WHAT TO DO >> Give the data below again, word for word.

DATA EXCERPT >>

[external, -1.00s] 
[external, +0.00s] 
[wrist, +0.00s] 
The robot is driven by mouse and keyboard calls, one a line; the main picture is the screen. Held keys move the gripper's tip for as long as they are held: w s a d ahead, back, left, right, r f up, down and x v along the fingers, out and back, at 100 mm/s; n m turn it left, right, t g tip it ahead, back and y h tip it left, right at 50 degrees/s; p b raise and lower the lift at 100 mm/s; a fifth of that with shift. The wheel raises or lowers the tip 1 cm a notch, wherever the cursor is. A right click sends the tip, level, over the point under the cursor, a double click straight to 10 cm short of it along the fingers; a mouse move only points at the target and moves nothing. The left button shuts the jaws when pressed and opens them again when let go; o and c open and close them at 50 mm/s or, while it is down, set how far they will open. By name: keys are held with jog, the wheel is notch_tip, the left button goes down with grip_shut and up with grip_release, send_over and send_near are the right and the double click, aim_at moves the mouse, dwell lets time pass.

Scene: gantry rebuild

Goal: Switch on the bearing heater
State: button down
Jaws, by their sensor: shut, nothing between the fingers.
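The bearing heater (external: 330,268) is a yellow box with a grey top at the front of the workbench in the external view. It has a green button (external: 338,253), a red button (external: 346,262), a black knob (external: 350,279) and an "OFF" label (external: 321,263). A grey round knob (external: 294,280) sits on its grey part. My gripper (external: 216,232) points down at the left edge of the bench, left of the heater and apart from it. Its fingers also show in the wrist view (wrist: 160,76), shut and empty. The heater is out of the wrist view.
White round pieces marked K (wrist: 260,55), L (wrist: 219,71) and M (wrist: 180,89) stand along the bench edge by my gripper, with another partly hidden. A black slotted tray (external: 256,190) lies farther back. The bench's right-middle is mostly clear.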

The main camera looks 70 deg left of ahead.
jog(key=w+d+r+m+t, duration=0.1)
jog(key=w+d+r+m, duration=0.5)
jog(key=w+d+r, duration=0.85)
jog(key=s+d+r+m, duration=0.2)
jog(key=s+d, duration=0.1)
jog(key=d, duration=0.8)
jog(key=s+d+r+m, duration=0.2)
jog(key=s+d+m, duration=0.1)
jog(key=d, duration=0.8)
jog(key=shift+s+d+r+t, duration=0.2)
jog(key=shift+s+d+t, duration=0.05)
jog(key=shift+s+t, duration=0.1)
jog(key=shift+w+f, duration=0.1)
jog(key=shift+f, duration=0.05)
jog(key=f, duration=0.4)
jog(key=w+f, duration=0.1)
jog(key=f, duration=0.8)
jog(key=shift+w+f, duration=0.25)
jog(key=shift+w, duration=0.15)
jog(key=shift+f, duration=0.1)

CORRECT RESPONSE >>
[external, -1.00s] 
[external, +0.00s] 
[wrist, +0.00s] 
The robot is driven by mouse and keyboard calls, one a line; the main picture is the screen. Held keys move the gripper's tip for as long as they are held: w s a d ahead, back, left, right, r f up, down and x v along the fingers, out and back, at 100 mm/s; n m turn it left, right, t g tip it ahead, back and y h tip it left, right at 50 degrees/s; p b raise and lower the lift at 100 mm/s; a fifth of that with shift. The wheel raises or lowers the tip 1 cm a notch, wherever the cursor is. A right click sends the tip, level, over the point under the cursor, a double click straight to 10 cm short of it along the fingers; a mouse move only points at the target and moves nothing. The left button shuts the jaws when pressed and opens them again when let go; o and c open and close them at 50 mm/s or, while it is down, set how far they will open. By name: keys are held with jog, the wheel is notch_tip, the left button goes down with grip_shut and up with grip_release, send_over and send_near are the right and the double click, aim_at moves the mouse, dwell lets time pass.

Scene: gantry rebuild

Goal: Switch on the bearing heater
State: button down
Jaws, by their sensor: shut, nothing between the fingers.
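The bearing heater (external: 330,268) is a yellow box with a grey top at the front of the workbench in the external view. It has a green button (external: 338,253), a red button (external: 346,262), a black knob (external: 350,279) and an "OFF" label (external: 321,263). A grey round knob (external: 294,280) sits on its grey part. My gripper (external: 216,232) points down at the left edge of the bench, left of the heater and apart from it. Its fingers also show in the wrist view (wrist: 160,76), shut and empty. The heater is out of the wrist view.
White round pieces marked K (wrist: 260,55), L (wrist: 219,71) and M (wrist: 180,89) stand along the bench edge by my gripper, with another partly hidden. A black slotted tray (external: 256,190) lies farther back. The bench's right-middle is mostly clear.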

The main camera looks 70 deg left of ahead.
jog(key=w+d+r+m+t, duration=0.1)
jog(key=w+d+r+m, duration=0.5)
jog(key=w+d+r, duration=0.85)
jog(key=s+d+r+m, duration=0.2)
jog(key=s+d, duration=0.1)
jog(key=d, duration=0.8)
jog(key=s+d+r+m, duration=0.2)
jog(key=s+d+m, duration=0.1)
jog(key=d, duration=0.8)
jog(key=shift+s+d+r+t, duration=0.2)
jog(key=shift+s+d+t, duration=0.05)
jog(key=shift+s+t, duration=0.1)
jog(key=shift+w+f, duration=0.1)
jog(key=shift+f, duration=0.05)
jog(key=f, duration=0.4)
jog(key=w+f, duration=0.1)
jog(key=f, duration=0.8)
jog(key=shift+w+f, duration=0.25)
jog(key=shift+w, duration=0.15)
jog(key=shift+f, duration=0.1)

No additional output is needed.